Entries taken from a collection

__________________________________________________

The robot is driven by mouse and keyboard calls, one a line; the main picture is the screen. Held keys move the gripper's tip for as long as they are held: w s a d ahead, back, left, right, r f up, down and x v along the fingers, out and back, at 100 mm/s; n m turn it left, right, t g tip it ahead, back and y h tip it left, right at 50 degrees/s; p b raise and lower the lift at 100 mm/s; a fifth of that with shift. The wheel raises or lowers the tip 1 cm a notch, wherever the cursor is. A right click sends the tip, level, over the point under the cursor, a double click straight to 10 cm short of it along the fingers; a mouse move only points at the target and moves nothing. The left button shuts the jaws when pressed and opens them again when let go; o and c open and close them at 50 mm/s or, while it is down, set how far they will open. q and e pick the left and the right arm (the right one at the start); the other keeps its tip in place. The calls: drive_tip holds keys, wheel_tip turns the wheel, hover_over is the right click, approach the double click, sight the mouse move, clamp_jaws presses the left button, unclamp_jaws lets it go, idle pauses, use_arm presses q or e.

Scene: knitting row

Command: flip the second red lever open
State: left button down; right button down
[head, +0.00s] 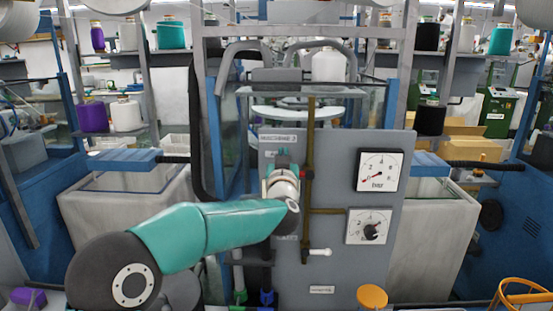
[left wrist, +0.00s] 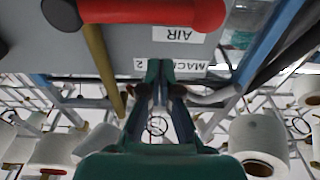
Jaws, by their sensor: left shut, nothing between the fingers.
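The red lever (left wrist: 150,12) crosses the top of the left wrist view, beside the AIR label (left wrist: 178,35) and a brass pipe (left wrist: 103,70). In the head view only a small dark red part of the lever (head: 308,173) shows on the upright brass pipe (head: 311,130), just right of my left gripper (head: 283,162). My left gripper is shut and empty, in front of the grey panel (head: 340,150). Its fingertips (left wrist: 160,68) point at the MACHINE 2 label, apart from the lever in the picture. My arm hides part of the panel. My right gripper is not in view.
Two dials (head: 380,170) sit on the panel's right side. A white-handled valve (head: 318,252) is low on the brass pipe. Blue-topped bins (head: 130,195) stand either side. An orange round top (head: 372,297) is at the front. Yarn cones fill the shelves behind.

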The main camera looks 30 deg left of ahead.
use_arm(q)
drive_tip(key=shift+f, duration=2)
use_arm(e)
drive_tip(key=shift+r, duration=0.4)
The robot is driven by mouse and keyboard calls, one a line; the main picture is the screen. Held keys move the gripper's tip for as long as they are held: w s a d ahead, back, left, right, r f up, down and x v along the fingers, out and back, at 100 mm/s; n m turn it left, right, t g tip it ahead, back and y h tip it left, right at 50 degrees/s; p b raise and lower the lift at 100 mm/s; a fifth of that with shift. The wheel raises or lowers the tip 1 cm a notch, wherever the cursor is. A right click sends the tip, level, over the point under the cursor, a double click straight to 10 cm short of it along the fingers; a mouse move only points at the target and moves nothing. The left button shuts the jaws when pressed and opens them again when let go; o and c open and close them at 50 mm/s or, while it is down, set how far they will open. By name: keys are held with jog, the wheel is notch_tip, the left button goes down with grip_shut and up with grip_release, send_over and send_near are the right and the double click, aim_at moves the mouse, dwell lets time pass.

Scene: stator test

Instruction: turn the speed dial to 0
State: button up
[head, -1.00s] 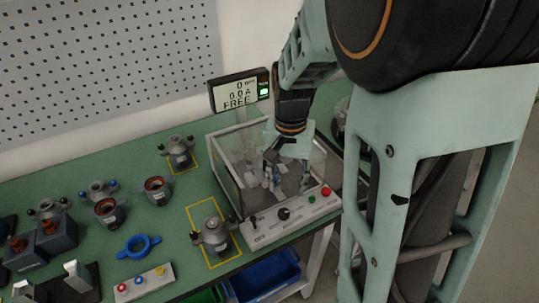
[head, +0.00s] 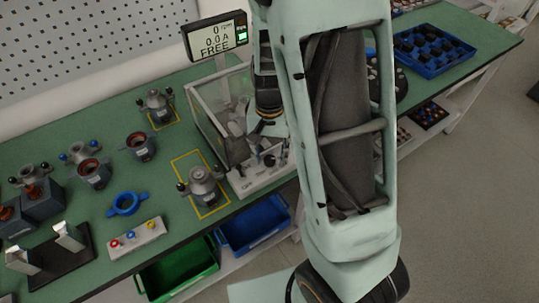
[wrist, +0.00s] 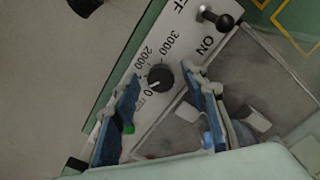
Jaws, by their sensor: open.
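The speed dial (wrist: 160,77) is a round black knob on the white control panel (wrist: 172,40) in the wrist view. A small white mark shows on its lower left side; the exact setting is hard to read. Printed numbers 2000 and 3000 stand beside it. My gripper (wrist: 163,82) is open, its blue-padded fingertips on either side of the dial; I cannot tell whether they touch it. In the head view my gripper (head: 269,158) is low over the panel (head: 248,186), and the dial cannot be made out there. The display (head: 217,38) reads 0, 0.0 A and FREE.
A black toggle switch (wrist: 222,20) stands on the panel near the ON label. A clear-walled enclosure (head: 207,118) is behind the panel. A stator housing (head: 202,186) stands left of it in a yellow outline. Blue (head: 255,228) and green (head: 178,272) bins sit below.

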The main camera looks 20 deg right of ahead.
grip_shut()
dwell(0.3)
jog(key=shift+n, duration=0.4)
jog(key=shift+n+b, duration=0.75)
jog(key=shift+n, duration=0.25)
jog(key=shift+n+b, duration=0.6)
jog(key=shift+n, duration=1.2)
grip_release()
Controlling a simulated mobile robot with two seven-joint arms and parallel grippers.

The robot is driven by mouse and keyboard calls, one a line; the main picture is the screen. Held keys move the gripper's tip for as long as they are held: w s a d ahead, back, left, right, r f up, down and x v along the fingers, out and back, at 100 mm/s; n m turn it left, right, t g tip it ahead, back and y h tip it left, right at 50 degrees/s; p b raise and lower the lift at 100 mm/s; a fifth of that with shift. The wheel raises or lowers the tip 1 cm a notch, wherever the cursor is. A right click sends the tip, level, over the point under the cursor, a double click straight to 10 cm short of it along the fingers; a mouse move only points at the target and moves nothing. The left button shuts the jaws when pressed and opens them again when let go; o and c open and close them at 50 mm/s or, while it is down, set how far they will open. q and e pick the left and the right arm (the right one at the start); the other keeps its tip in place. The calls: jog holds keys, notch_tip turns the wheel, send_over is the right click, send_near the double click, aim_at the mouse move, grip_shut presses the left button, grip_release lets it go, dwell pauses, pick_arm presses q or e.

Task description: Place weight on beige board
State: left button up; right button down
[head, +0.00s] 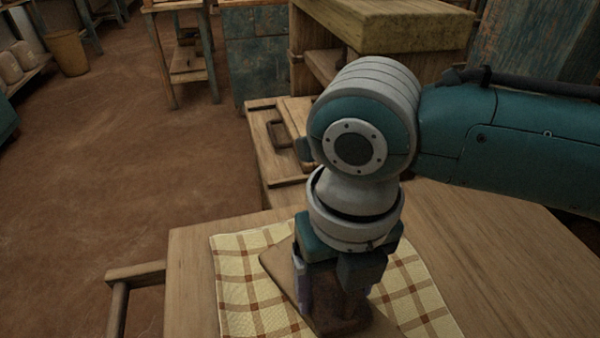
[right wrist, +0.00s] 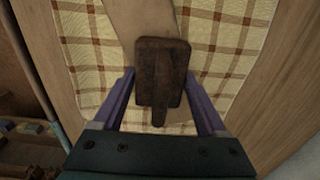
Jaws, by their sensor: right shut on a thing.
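The weight (head: 345,316) is a dark, rust-brown block with a narrow upright grip. My right gripper (head: 328,288) points down from above and is shut on it. In the right wrist view the weight (right wrist: 161,68) sits between the two purple fingers. The beige board (head: 283,273) is a flat tan piece lying on a checked cloth. In the right wrist view the weight overlaps the board (right wrist: 148,18); I cannot tell whether they touch. My gripper and the weight hide part of the board. My left gripper is not in view.
The yellow-and-brown checked cloth (head: 238,290) lies on a wooden table (head: 470,240). The table is bare to the right of the cloth. Behind it stand a wooden drawer unit (head: 277,150) and a thick-topped bench (head: 400,25). Open floor (head: 110,170) lies to the left.

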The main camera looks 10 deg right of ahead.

__________________________________________________

What is expected:
Produce an exact copy of each line of data, skipping embedded images.

Exercise answer:
The robot is driven by mouse and keyboard calls, one a line; the main picture is the screen. Held keys move the gripper's tip for as long as they are held: w s a d ahead, back, left, right, r f up, down and x v along the fingers, out and back, at 100 mm/s; n m turn it left, right, t g tip it ahead, back and y h tip it left, right at 50 degrees/s; p b raise and lower the lift at 100 mm/s; a fifth of that with shift. The wheel raises or lowers the tip 1 cm a notch, wherever the cursor is. A right click sends the tip, level, over the point under the cursor, a double click straight to 10 cm short of it along the fingers; a mouse move only points at the target and moves nothing. The left button shuts the jaws when pressed and opens them again when let go; o and c open and close them at 50 mm/s or, while it is down, set how far they will open. q and e pick the left and the right arm (the right one at the start); the other keeps its tip in place. The calls: drive_tip holds keys, wheel_tip turns the wheel, hover_over is the right click, approach the double click, sight the mouse move, clamp_jaws presses the left button, unclamp_jaws lets it go, idle pauses, use_arm presses q or e.

Scene: knitting row

Command: flip the second red lever open
State: left button down; right button down
[head, +0.00s] 
[left wrist, +0.00s] 
Jaws, by their sensor: left shut, nothing between the fingers.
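The red lever (left wrist: 150,12) crosses the top of the left wrist view, beside the AIR label (left wrist: 178,35) and a brass pipe (left wrist: 103,70). In the head view only a small dark red part of the lever (head: 308,173) shows on the upright brass pipe (head: 311,130), just right of my left gripper (head: 283,162). My left gripper is shut and empty, in front of the grey panel (head: 340,150). Its fingertips (left wrist: 160,68) point at the MACHINE 2 label, apart from the lever in the picture. My arm hides part of the panel. My right gripper is not in view.
Two dials (head: 380,170) sit on the panel's right side. A white-handled valve (head: 318,252) is low on the brass pipe. Blue-topped bins (head: 130,195) stand either side. An orange round top (head: 372,297) is at the front. Yarn cones fill the shelves behind.

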The main camera looks 30 deg left of ahead.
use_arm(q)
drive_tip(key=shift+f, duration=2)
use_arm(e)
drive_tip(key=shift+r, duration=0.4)
The robot is driven by mouse and keyboard calls, one a line; the main picture is the screen. Held keys move the gripper's tip for as long as they are held: w s a d ahead, back, left, right, r f up, down and x v along the fingers, out and back, at 100 mm/s; n m turn it left, right, t g tip it ahead, back and y h tip it left, right at 50 degrees/s; p b raise and lower the lift at 100 mm/s; a fifth of that with shift. The wheel raises or lowers the tip 1 cm a notch, wherever the cursor is. A right click sends the tip, level, over the point under the cursor, a double click straight to 10 cm short of it along the fingers; a mouse move only points at the target and moves nothing. The left button shuts the jaws when pressed and opens them again when let go; o and c open and close them at 50 mm/s or, while it is down, set how far they will open. By name: keys are held with jog, the wheel is notch_tip, the left button goes down with grip_shut and up with grip_release, send_over and send_near are the right and the double click, aim_at moves the mouse, dwell lets time pass.

Scene: stator test

Instruction: turn the speed dial to 0
State: button up
[head, -1.00s] 
[head, +0.00s] 
[wrist, +0.00s] 
Jaws, by their sensor: open.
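The speed dial (wrist: 160,77) is a round black knob on the white control panel (wrist: 172,40) in the wrist view. A small white mark shows on its lower left side; the exact setting is hard to read. Printed numbers 2000 and 3000 stand beside it. My gripper (wrist: 163,82) is open, its blue-padded fingertips on either side of the dial; I cannot tell whether they touch it. In the head view my gripper (head: 269,158) is low over the panel (head: 248,186), and the dial cannot be made out there. The display (head: 217,38) reads 0, 0.0 A and FREE.
A black toggle switch (wrist: 222,20) stands on the panel near the ON label. A clear-walled enclosure (head: 207,118) is behind the panel. A stator housing (head: 202,186) stands left of it in a yellow outline. Blue (head: 255,228) and green (head: 178,272) bins sit below.

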The main camera looks 20 deg right of ahead.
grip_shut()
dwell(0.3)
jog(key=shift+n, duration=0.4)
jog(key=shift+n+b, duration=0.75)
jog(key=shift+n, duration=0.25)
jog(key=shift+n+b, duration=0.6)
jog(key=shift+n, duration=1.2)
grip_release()
Controlling a simulated mobile robot with two seven-joint arms and parallel grippers.

The robot is driven by mouse and keyboard calls, one a line; the main picture is the screen. Held keys move the gripper's tip for as long as they are held: w s a d ahead, back, left, right, r f up, down and x v along the fingers, out and back, at 100 mm/s; n m turn it left, right, t g tip it ahead, back and y h tip it left, right at 50 degrees/s; p b raise and lower the lift at 100 mm/s; a fifth of that with shift. The wheel raises or lowers the tip 1 cm a notch, wherever the cursor is. A right click sends the tip, level, over the point under the cursor, a double click straight to 10 cm short of it along the fingers; a mouse move only points at the target and moves nothing. The left button shuts the jaws when pressed and opens them again when let go; o and c open and close them at 50 mm/s or, while it is down, set how far they will open. q and e pick the left and the right arm (the right one at the start); the other keeps its tip in place. The calls: jog holds keys, notch_tip turns the wheel, send_over is the right click, send_near the double click, aim_at the mouse move, grip_shut presses the left button, grip_release lets it go, dwell pauses, pick_arm presses q or e.

Task description: Place weight on beige board
State: left button up; right button down
[head, +0.00s] 
[right wrist, +0.00s] 
Jaws, by their sensor: right shut on a thing.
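The weight (head: 345,316) is a dark, rust-brown block with a narrow upright grip. My right gripper (head: 328,288) points down from above and is shut on it. In the right wrist view the weight (right wrist: 161,68) sits between the two purple fingers. The beige board (head: 283,273) is a flat tan piece lying on a checked cloth. In the right wrist view the weight overlaps the board (right wrist: 148,18); I cannot tell whether they touch. My gripper and the weight hide part of the board. My left gripper is not in view.
The yellow-and-brown checked cloth (head: 238,290) lies on a wooden table (head: 470,240). The table is bare to the right of the cloth. Behind it stand a wooden drawer unit (head: 277,150) and a thick-topped bench (head: 400,25). Open floor (head: 110,170) lies to the left.

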The main camera looks 10 deg right of ahead.

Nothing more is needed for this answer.